>>>

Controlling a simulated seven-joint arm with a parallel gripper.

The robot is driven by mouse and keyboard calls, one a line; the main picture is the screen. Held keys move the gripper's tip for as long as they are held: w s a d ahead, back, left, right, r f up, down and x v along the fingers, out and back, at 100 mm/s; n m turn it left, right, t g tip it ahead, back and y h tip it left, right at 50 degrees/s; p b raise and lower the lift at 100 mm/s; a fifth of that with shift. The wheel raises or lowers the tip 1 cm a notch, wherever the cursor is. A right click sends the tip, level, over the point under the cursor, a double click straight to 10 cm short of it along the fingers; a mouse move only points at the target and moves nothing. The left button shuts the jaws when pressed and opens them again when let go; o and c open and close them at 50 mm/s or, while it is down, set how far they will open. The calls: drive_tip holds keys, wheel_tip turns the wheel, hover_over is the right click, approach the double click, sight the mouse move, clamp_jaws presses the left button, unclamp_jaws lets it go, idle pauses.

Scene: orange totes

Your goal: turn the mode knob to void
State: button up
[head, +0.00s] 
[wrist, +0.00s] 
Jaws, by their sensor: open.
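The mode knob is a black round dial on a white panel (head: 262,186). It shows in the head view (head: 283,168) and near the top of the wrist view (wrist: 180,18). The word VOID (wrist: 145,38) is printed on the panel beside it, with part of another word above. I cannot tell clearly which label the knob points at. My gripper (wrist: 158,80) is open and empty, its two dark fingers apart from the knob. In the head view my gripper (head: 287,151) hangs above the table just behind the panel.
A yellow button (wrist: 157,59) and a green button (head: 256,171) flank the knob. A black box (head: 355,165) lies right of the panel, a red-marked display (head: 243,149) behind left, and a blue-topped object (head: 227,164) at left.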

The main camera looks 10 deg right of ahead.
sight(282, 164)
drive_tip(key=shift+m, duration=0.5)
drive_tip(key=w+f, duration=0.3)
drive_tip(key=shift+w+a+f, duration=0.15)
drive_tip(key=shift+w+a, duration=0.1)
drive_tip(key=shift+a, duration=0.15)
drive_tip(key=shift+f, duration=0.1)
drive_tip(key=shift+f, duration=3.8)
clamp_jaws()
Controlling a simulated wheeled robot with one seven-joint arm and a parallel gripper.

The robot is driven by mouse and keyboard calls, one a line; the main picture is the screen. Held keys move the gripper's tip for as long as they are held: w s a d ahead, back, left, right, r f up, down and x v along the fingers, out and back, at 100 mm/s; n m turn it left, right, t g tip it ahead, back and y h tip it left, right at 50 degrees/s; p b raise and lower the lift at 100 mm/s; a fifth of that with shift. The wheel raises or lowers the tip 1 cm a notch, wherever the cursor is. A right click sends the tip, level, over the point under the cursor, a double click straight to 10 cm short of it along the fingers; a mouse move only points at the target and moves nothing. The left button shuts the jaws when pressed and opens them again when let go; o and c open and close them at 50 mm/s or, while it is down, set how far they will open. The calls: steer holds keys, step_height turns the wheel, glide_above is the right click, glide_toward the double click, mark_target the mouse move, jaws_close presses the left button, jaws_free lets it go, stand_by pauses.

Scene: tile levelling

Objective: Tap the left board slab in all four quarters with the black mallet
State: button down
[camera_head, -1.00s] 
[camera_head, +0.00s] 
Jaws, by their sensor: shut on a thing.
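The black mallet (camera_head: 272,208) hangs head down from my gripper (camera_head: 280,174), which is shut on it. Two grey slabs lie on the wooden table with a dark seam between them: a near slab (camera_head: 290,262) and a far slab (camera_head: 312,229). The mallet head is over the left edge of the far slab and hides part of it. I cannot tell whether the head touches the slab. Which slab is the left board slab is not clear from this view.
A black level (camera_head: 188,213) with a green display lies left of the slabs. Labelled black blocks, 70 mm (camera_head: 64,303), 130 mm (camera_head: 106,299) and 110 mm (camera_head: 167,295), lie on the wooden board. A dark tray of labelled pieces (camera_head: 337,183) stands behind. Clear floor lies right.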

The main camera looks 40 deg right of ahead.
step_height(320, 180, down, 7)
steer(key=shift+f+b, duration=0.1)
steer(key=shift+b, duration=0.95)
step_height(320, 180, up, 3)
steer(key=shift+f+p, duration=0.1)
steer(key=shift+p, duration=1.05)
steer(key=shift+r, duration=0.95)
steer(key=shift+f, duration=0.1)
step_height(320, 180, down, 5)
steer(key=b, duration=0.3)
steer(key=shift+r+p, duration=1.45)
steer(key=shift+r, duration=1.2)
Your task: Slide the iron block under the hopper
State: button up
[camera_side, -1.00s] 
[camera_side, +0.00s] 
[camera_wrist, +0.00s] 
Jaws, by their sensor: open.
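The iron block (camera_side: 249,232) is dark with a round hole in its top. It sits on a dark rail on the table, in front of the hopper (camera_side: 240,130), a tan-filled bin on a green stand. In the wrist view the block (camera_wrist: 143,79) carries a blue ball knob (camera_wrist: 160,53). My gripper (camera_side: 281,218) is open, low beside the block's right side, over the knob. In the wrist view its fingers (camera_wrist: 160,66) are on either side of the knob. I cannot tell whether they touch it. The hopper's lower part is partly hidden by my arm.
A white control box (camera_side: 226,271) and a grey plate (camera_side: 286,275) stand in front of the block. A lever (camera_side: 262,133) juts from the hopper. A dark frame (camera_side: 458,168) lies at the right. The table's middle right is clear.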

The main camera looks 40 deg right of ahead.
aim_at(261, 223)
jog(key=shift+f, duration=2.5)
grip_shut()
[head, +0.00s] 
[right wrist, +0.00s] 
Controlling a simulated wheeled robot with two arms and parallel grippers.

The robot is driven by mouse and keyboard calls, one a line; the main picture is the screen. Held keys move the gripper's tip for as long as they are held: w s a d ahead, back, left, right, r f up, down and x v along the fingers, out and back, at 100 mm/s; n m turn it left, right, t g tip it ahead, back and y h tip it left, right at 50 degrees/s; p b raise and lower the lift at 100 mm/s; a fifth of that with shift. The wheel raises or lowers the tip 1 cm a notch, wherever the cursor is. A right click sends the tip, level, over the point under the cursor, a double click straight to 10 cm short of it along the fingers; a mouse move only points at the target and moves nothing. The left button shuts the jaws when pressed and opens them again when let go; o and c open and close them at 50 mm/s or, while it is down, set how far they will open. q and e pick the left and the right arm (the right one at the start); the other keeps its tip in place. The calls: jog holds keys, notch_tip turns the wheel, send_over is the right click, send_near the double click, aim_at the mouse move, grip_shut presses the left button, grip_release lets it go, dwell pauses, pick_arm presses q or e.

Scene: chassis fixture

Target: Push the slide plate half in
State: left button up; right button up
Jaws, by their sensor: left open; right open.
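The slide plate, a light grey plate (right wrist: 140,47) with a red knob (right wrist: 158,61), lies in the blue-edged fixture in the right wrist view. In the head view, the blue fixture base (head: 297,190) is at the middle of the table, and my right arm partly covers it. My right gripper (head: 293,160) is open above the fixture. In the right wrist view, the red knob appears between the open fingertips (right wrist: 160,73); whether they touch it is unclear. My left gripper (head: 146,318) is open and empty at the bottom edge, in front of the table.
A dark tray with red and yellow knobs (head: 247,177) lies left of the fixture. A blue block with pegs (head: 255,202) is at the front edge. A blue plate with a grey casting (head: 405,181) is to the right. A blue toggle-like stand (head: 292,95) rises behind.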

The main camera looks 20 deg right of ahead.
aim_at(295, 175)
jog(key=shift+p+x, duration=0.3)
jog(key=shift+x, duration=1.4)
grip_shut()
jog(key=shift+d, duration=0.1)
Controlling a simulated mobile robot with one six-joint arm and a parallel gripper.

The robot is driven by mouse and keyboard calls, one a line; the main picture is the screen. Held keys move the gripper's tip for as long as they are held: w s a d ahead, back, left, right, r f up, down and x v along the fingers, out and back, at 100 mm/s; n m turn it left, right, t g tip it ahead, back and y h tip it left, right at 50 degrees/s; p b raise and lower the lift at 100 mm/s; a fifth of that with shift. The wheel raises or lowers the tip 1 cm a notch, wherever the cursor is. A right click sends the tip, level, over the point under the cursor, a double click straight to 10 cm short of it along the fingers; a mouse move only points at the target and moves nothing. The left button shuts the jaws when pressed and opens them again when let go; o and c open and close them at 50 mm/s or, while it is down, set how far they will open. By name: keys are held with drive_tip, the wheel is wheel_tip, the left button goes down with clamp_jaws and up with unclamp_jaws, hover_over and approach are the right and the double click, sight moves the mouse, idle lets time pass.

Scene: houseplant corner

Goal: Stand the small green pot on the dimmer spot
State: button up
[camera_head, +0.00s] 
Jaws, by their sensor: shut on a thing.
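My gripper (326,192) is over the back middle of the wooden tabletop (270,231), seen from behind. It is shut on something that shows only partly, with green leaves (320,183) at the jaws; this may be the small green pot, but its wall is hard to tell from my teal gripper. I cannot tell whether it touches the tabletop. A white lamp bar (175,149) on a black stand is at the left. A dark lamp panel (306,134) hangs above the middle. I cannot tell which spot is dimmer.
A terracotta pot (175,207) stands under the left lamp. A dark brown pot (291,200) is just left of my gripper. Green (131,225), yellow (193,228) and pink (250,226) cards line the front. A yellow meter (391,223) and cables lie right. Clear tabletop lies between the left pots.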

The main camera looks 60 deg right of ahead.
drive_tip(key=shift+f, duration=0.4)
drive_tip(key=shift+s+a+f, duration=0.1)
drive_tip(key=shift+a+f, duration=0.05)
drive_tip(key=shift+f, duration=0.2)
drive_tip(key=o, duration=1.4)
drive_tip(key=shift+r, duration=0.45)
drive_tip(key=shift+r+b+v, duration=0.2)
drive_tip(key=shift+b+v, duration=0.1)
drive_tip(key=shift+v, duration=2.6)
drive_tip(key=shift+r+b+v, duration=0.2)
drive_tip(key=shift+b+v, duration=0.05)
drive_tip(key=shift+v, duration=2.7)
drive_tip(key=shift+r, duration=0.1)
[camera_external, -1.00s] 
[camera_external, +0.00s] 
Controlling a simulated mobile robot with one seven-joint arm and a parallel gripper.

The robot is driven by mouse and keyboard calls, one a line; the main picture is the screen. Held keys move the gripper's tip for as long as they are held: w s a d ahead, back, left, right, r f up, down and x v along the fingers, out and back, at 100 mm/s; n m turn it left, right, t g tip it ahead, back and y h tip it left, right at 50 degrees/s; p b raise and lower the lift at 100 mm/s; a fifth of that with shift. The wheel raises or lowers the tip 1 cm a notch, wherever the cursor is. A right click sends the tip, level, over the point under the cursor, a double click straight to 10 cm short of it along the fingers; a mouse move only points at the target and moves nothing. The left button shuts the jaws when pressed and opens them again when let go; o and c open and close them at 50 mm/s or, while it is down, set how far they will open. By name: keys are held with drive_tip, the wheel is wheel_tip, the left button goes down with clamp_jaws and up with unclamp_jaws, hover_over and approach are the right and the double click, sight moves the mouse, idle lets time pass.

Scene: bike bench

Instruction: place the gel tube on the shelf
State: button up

<<<

→ Direction
Using the entries above, return each line that includes the word "wheeled".

→ Response
Controlling a simulated wheeled robot with one seven-joint arm and a parallel gripper.
Controlling a simulated wheeled robot with two arms and parallel grippers.

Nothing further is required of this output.